Allen argues that wider concerns over age assurance as a vector to enable mass surveillance of web users are misplaced.

“That’s people who just don’t understand how this technology works,” he claims. “It doesn’t create anything that you can carry out surveillance on. None of the systems that we test have that central database concept or tracking concept, and the international standard specifically prohibits that happening. So there’s a lot of myths out there about what this tech does and doesn’t do.”

Growing industry

Yoti declined to “second-guess” the trial results ahead of time, or the “methods or what thresholds” that Australian lawmakers may deem “proportionate” to set in this context. But the industry will be closely looking at how much margin for error will be allowed with techniques like facial-age estimation, where the user is asked to show their face to a camera.

Low-friction checks like this are likely to be attractive for social media firms — indeed, some platforms (like Instagram) have already tested selfie-based age checks. It’s a lot easier to convince camera-loving teens to take a selfie than it is to make them find and upload a digital ID, for example. But it’s not clear if lawmakers will allow them.

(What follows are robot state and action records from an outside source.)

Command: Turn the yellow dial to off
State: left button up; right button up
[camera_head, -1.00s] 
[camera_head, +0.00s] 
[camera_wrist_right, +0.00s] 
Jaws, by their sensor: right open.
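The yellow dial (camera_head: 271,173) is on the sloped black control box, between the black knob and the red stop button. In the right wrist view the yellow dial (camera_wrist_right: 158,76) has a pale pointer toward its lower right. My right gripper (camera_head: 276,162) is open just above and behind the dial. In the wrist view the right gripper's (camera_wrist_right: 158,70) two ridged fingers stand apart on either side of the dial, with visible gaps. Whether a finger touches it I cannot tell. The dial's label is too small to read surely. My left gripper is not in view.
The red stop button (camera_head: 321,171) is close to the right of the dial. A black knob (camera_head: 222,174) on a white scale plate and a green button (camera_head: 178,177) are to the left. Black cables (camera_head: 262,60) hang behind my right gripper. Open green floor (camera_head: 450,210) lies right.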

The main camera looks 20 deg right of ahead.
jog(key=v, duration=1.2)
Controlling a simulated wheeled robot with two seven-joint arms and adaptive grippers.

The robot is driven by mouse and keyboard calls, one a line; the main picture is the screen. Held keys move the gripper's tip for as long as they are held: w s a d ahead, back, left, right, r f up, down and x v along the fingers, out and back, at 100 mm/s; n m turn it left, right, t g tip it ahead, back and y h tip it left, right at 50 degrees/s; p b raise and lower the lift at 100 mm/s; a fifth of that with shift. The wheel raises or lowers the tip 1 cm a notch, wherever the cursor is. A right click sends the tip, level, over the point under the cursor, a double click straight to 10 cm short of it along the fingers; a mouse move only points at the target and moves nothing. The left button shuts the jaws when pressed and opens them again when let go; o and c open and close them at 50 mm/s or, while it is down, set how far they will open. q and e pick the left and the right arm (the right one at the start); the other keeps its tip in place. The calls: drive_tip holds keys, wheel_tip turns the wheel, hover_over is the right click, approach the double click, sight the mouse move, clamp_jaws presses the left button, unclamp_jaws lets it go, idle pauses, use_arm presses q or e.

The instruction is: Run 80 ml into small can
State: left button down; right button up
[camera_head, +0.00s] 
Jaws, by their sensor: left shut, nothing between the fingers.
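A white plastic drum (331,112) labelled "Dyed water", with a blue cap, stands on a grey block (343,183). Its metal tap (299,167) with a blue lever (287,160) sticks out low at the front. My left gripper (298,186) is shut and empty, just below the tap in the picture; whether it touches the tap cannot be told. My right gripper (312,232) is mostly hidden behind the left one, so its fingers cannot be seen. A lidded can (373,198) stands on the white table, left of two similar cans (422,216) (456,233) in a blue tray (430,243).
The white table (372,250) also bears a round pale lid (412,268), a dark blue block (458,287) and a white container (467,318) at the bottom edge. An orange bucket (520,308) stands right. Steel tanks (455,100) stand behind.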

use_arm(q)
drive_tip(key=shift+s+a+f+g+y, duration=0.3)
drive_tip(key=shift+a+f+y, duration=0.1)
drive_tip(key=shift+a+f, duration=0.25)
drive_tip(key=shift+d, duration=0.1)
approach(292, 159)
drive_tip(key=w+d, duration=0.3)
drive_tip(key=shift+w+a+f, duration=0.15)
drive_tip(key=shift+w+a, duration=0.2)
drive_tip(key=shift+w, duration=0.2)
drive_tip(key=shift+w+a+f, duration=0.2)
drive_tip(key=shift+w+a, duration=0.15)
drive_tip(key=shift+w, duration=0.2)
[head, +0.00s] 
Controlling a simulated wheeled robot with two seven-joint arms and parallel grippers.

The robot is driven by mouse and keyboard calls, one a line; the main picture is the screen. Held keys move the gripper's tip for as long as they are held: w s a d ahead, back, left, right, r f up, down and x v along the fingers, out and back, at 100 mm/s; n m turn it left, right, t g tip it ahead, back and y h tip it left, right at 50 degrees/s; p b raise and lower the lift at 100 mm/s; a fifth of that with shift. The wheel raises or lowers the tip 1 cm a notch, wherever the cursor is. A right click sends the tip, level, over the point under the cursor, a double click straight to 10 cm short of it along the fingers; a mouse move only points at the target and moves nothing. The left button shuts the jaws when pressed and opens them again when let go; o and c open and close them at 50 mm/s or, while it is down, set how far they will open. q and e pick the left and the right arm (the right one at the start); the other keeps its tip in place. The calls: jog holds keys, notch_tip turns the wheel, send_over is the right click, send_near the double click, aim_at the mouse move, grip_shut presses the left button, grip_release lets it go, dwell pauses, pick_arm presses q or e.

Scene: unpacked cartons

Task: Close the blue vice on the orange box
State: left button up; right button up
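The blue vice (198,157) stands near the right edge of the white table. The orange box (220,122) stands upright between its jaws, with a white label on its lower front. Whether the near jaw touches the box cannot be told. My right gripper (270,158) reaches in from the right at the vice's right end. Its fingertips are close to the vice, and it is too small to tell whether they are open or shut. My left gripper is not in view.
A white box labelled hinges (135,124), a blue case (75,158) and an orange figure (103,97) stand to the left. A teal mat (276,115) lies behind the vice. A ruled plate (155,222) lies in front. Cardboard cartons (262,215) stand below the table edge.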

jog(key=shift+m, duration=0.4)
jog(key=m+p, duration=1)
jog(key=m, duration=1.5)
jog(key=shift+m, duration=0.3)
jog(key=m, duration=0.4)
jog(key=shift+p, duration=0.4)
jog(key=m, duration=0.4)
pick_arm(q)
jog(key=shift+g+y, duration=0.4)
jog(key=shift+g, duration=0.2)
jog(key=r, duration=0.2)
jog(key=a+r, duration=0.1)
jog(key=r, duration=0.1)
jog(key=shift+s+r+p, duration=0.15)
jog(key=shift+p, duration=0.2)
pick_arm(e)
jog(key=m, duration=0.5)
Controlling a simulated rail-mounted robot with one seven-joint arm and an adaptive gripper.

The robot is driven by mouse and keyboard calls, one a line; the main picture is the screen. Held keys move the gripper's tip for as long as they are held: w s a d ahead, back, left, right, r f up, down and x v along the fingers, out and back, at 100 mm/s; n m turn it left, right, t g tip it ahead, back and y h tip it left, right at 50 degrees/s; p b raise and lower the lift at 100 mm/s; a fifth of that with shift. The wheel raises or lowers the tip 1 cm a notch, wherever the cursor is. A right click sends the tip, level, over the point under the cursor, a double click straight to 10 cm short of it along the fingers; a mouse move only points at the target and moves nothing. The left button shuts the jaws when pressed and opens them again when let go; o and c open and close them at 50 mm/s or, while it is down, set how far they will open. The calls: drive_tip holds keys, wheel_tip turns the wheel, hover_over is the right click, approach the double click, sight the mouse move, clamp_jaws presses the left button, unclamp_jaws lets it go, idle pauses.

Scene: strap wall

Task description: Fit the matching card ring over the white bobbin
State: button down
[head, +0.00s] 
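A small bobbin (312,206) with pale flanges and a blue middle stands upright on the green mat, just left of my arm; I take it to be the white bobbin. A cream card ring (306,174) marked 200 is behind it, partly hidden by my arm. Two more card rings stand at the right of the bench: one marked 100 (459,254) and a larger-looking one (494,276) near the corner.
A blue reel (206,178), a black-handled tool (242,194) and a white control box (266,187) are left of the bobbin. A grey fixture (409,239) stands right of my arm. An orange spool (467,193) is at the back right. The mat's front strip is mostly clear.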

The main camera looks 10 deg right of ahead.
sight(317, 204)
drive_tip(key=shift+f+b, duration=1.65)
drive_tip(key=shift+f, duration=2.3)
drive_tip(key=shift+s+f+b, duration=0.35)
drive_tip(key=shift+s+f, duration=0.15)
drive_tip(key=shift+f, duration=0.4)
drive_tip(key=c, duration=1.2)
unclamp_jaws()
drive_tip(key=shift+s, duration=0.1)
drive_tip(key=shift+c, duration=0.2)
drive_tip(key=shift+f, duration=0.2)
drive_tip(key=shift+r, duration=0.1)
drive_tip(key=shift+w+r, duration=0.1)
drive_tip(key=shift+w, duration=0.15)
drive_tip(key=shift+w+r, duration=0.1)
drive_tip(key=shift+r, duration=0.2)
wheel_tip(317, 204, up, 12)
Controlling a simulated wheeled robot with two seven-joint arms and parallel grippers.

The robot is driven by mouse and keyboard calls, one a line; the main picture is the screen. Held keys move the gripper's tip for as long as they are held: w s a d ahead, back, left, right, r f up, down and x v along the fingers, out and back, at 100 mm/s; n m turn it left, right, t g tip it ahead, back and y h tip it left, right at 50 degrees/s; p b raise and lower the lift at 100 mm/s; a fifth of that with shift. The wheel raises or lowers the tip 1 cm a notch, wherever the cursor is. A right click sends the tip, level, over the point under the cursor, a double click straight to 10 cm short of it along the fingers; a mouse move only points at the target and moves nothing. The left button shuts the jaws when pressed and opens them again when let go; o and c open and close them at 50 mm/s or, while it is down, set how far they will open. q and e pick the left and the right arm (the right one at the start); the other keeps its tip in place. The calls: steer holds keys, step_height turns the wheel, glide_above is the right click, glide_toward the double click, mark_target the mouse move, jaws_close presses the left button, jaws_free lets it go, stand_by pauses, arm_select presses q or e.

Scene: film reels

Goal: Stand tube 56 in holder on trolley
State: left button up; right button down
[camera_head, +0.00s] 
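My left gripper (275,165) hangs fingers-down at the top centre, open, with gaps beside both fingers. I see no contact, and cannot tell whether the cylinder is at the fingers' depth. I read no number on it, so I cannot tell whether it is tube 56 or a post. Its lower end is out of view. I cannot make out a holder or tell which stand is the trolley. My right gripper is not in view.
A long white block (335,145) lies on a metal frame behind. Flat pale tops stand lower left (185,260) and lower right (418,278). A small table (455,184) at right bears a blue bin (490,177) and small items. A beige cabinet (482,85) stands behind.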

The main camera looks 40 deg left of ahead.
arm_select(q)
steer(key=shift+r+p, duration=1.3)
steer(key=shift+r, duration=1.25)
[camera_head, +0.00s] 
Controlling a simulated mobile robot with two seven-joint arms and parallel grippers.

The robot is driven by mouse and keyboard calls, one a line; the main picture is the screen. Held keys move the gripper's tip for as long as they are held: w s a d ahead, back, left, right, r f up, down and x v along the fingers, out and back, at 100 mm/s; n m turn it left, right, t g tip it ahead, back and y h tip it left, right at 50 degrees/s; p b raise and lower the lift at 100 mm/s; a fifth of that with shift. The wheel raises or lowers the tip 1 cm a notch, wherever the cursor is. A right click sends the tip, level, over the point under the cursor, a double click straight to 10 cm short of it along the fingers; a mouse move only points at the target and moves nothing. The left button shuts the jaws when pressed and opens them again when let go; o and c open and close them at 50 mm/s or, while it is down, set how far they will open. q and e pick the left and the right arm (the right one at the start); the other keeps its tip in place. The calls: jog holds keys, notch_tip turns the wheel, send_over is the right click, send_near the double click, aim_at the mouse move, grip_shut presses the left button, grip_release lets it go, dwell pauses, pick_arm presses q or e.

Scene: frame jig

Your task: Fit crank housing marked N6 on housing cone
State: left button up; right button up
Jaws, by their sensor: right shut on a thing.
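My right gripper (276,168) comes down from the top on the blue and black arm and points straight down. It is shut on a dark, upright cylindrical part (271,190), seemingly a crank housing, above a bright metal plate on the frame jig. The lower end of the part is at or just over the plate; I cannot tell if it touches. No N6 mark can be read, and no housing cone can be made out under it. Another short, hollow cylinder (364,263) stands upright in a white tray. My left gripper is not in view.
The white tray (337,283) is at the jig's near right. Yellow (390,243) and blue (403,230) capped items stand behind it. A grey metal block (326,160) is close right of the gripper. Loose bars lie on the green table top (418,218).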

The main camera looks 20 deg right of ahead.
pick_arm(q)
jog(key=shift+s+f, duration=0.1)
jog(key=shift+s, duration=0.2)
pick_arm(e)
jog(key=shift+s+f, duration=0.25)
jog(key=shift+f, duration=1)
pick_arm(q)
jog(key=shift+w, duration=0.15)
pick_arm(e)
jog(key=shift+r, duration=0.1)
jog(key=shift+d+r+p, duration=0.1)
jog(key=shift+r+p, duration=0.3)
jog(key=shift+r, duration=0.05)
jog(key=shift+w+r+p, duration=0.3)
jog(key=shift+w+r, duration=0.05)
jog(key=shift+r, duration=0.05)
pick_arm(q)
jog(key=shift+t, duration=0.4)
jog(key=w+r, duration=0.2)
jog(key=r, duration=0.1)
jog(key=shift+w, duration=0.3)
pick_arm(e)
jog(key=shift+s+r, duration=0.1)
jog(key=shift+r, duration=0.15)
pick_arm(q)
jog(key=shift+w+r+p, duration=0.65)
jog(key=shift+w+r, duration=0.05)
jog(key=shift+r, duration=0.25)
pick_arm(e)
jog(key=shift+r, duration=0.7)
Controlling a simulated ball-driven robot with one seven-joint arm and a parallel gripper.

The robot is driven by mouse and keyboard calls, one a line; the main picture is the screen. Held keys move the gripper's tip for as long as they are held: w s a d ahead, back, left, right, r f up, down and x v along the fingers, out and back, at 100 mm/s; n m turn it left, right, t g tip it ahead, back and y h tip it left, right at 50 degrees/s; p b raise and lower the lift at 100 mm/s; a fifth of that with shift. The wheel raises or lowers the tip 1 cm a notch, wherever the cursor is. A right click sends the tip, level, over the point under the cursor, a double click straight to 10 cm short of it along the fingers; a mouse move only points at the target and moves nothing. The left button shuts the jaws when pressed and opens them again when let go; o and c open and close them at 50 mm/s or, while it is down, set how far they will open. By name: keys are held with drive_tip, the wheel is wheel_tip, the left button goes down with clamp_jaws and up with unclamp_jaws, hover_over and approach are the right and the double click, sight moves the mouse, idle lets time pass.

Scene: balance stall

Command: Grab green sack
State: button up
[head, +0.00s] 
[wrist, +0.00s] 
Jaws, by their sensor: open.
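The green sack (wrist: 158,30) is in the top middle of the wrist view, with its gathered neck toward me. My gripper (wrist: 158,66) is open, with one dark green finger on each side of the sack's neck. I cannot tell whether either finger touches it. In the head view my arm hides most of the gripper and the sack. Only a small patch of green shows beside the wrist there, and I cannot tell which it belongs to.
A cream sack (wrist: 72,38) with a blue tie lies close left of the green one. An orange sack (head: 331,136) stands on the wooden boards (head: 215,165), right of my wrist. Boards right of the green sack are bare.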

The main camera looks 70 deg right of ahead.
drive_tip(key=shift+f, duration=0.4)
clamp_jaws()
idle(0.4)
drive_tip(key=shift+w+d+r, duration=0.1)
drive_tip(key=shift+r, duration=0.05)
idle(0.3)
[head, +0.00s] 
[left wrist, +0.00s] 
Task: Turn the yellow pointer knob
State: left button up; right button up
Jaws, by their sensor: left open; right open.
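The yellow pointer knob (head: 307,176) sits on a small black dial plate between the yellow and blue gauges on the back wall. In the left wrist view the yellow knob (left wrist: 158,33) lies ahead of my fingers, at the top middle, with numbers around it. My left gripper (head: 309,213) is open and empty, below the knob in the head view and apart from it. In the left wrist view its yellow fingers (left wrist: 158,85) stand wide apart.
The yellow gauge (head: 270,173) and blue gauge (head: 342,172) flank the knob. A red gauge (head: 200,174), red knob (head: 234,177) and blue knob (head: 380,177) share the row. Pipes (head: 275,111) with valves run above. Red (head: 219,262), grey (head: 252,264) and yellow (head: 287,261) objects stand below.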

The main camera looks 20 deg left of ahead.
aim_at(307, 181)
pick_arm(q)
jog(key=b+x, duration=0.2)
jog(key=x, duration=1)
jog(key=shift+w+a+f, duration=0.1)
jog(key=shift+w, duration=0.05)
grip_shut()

“We do not know yet if the regulator will set no buffer, or a 1-, 2- or 3-year buffer for facial age estimation,” Yoti told us, making the case for more wiggle room around the margin of error for facial-age checks. “They may consider that if there are fewer government-issued document alternatives for 16-year-olds, with high security levels no buffer is proportionate.”

With increasing attention from lawmakers, Allen expects more age assurance technologies and companies will pop up in the coming years.

“There’s an open call for participation [in the Australian age assurance trial] so … I think there’ll be all sorts coming out,” he suggests. “We see new ideas. There’s one around at the moment about whether you can do age assurance from your pulse … Which is interesting. So we’ll see whether that develops. There’s others around, as well. Hand movement and the geometry of your fingers is another one that we’ve been seeing recently.”